Pour réduire le risque de défaillance de son client, un fournisseur peut soit développer des produits et services que l'on acquiert par du pré-paiement (ce qui se développe en téléphonie, notamment) soit chercher des informations susceptibles de le renseigner sur le risque et sur la capacité financière que son client représente. L'approche la plus commune est la constitution et la consultation de listes « noires », permettantd'éviter dans un premier temps de servir un client déjà endetté auprès du fournisseur même, ou auprès d'autres, dans la mesure ou des échanges d'informations seraient organisés entre fournisseurs (via un fichier centralisé, par exemple), et ce, dans le respect de la protection de la vie privée.
Ce qu'il faut garder à l'esprit, dans ce contexte, c'est que l'information contenue dans les fichiers négatifs ne traite pas de la capacité budgétaire : on n'y apprend rien quant à la capacité financière du client à faire face à ses engagements futurs... mais alors, qu'y apprend-on ?
Les défauts de paiement... nous parlent du passé
Pour commencer ce chapitre, prenons pour hypothèse que tout fichier négatif qui serait mis en place intègre TOUS les retards de manière EXHAUSTIVE, EXACTE et NON CONTESTÉE.

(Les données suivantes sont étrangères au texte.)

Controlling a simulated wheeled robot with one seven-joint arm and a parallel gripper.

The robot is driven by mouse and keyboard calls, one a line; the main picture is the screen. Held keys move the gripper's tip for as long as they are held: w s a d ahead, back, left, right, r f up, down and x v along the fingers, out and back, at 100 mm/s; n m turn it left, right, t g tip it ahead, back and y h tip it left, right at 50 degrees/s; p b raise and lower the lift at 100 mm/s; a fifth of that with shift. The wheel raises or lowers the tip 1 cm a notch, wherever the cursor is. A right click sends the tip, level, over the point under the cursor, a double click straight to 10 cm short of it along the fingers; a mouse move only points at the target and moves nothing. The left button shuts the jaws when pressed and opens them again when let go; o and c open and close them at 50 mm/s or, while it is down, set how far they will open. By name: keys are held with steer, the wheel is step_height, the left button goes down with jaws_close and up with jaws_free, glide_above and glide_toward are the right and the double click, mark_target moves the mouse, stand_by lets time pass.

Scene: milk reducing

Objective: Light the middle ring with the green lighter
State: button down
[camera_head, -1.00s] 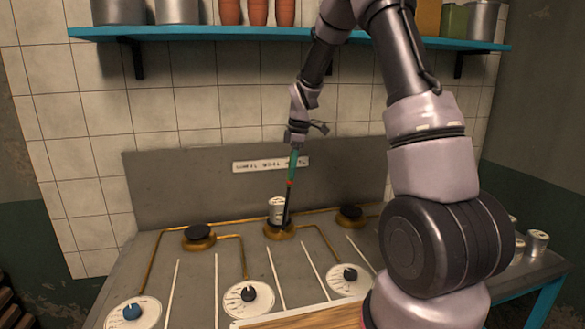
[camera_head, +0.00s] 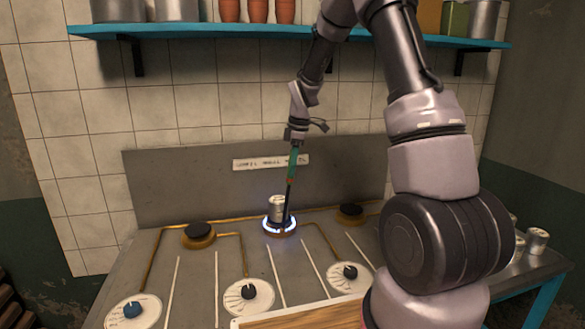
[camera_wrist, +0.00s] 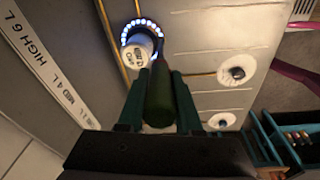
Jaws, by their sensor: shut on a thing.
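My gripper (camera_head: 297,138) is shut on the green lighter (camera_head: 294,162), which points down with its long dark tip at the middle ring (camera_head: 268,230). The middle ring burns with a circle of blue-white flame. A metal can (camera_head: 277,206) stands at this ring, just behind the lighter's tip. In the wrist view the green lighter (camera_wrist: 160,97) lies between my gripper's green fingers (camera_wrist: 157,100). The lit ring (camera_wrist: 153,27) circles part of the can (camera_wrist: 134,58), whose pale top bears writing too small to read. The lighter's tip is hidden there.
Unlit left ring (camera_head: 199,240) and right ring (camera_head: 351,214) flank it. A blue shelf (camera_head: 230,32) hangs above. Small cans (camera_head: 537,240) stand at the right.

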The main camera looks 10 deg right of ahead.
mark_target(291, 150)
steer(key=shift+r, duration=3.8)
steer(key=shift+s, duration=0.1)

Exhaustive car, sans cela, le fichier ne réduit pas le risque d'oubli ou d'omission, qui peut intervenir lors d'entretiens avec le client lui-même, ce qui, dès lors, réduirait d'autant sa pertinence.
Exacte, sans quoi son usage pourrait produire plus de dommages que d’effets bénéfiques.
Non contestée, car si tel n'était pas le cas, son enregistrement pourrait être interprété de manière erronée par les utilisateurs.
Dans ces conditions (idéales), qui, il faut bien s'en rendre compte, impliquent une gestion stricte et une méthodologie pointue et coûteuse, la consultation du fichier permettra d'apprendre :
- l'existence éventuelle d'une dette ;
- le montant de cette dette ;
- la date d'enregistrement de la dette1
Ce que l'on n'apprend a priori pas :
- la cause du retard de paiement ;
- les modalités de recouvrement mises en œuvre ;
- le montant actualisé de la dette ;
- l'existence d'un accord sur un plan de remboursement ;
- le montant mensuel résultant le cas échéant d'un plan de remboursement ;
- la capacité de remboursement en général, et de cette dette en particulier, qui se dégage du budget du ménage.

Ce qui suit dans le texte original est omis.